▸ Written task:
Copy the data exactly from the line that contains "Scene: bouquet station" through the line that contains "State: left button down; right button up", keeping both end lines and leaving out everything else.
▼
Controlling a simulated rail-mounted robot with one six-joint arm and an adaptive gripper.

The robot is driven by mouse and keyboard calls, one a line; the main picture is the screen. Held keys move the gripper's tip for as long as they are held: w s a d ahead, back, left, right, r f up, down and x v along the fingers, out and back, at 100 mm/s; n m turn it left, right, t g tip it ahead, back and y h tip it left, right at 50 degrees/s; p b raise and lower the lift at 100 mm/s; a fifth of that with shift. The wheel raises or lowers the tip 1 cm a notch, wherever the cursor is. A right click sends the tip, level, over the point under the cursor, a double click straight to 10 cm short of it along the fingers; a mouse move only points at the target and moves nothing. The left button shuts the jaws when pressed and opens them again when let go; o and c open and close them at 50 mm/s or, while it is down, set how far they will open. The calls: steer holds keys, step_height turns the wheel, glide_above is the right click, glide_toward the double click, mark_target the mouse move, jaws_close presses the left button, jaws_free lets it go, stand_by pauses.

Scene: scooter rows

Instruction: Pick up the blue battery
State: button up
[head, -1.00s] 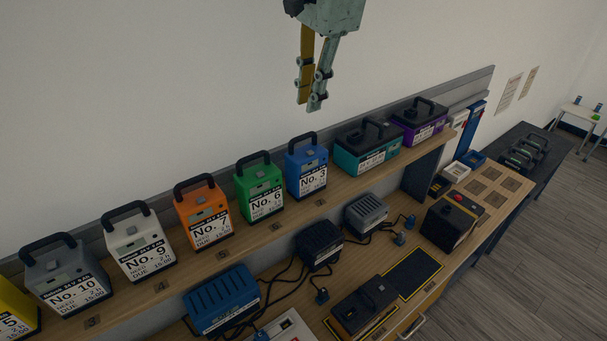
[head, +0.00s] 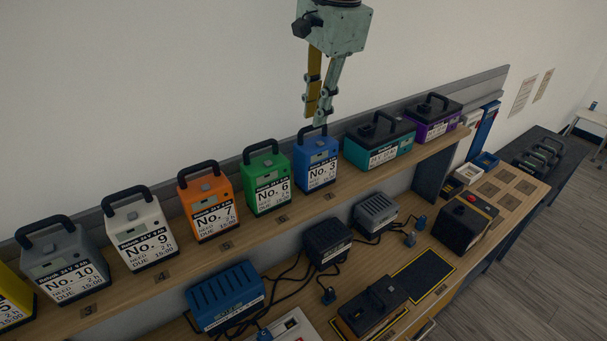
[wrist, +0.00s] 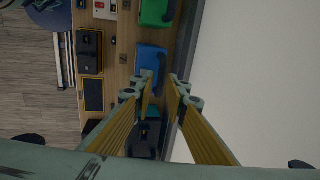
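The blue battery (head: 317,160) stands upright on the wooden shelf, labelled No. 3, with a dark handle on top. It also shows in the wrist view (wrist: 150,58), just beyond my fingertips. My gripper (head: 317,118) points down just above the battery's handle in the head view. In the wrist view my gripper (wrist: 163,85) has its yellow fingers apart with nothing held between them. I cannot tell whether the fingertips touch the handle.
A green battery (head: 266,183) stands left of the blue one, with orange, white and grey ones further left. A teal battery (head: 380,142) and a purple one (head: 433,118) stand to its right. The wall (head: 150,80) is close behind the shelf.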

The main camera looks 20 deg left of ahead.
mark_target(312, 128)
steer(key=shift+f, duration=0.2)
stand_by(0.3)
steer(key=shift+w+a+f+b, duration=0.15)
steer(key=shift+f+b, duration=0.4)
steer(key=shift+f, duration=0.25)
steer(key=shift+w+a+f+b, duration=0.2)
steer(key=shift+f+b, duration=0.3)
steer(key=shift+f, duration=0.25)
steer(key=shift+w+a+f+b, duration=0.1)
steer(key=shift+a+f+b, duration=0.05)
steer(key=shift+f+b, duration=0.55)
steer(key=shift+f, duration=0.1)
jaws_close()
▲
▼
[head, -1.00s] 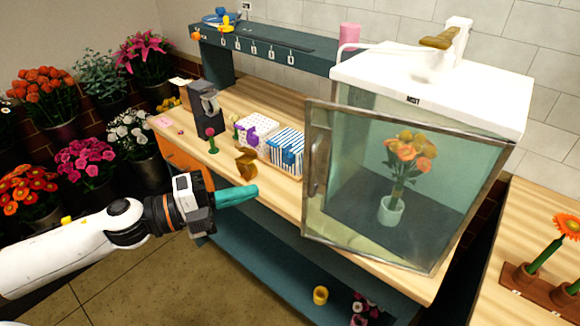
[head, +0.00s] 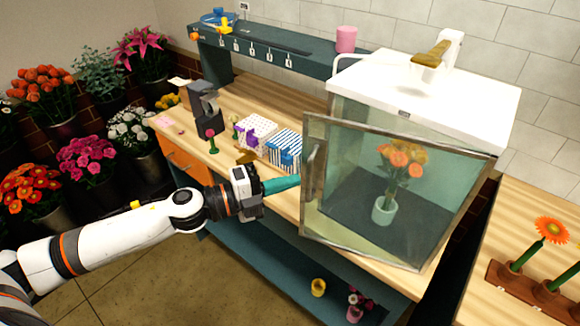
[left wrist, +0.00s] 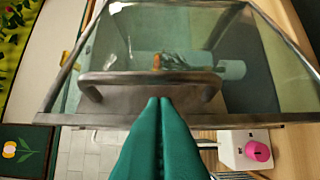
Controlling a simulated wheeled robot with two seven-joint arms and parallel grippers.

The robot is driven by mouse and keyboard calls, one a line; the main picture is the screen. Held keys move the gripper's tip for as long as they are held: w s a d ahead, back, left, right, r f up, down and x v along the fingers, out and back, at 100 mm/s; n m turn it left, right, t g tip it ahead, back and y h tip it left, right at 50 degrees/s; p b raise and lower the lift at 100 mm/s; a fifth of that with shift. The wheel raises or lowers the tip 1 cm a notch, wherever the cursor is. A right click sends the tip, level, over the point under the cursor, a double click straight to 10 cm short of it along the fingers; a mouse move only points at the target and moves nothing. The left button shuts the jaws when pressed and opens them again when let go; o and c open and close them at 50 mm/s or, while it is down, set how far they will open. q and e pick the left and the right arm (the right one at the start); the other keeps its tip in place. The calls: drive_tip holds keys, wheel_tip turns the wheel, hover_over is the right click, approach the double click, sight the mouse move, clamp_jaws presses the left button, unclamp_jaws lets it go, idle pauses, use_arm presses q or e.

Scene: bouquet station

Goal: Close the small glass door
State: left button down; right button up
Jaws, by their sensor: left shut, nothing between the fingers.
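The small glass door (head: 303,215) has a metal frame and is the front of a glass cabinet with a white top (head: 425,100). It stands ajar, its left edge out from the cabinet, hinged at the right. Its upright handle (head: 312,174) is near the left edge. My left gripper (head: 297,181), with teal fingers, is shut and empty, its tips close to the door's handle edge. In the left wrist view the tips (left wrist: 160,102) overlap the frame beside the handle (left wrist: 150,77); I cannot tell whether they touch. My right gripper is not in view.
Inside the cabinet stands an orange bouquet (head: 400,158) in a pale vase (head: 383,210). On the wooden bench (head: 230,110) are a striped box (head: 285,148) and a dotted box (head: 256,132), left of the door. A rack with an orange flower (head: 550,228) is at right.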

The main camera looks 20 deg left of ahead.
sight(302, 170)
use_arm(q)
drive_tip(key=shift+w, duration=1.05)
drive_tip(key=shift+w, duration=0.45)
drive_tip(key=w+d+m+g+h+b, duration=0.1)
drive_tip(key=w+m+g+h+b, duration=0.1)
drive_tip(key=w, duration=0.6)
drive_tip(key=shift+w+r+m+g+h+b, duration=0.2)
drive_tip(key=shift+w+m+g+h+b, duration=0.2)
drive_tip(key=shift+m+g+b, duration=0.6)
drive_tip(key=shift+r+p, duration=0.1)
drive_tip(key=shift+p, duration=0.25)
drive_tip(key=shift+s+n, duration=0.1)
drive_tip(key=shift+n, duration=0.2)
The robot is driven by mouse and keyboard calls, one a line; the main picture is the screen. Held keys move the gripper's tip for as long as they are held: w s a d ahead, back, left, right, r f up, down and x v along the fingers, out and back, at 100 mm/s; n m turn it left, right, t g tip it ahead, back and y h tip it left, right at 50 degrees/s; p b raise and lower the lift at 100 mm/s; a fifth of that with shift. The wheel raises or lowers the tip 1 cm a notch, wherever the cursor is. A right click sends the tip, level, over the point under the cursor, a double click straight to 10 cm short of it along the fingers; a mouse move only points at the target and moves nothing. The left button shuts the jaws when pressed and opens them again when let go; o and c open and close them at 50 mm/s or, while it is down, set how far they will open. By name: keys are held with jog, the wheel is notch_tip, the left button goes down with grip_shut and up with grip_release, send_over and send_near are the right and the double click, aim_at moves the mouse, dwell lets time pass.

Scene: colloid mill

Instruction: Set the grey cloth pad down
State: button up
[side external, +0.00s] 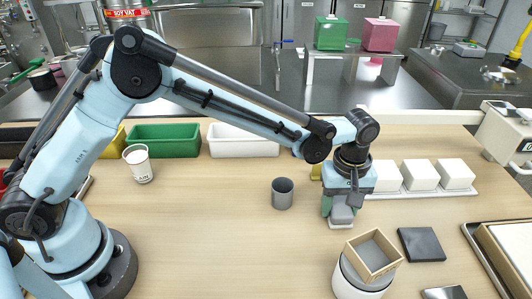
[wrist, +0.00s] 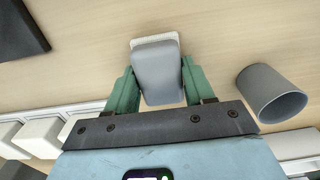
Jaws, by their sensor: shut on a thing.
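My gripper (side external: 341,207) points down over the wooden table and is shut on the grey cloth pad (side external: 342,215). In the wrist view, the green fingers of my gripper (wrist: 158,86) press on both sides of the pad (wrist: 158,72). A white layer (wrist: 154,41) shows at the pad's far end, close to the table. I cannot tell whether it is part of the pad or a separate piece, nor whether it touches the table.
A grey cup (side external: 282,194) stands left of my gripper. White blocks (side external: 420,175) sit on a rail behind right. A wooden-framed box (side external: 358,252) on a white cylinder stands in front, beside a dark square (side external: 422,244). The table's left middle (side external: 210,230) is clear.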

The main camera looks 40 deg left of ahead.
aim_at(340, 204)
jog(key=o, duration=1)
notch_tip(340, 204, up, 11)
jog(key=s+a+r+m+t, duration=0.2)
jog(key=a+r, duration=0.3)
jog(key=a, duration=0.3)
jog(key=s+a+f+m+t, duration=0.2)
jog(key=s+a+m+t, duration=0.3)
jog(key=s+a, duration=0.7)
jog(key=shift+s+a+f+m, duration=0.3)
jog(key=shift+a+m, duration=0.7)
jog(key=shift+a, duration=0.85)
▲
▸ Reply:
Scene: bouquet station

Goal: Close the small glass door
State: left button down; right button up

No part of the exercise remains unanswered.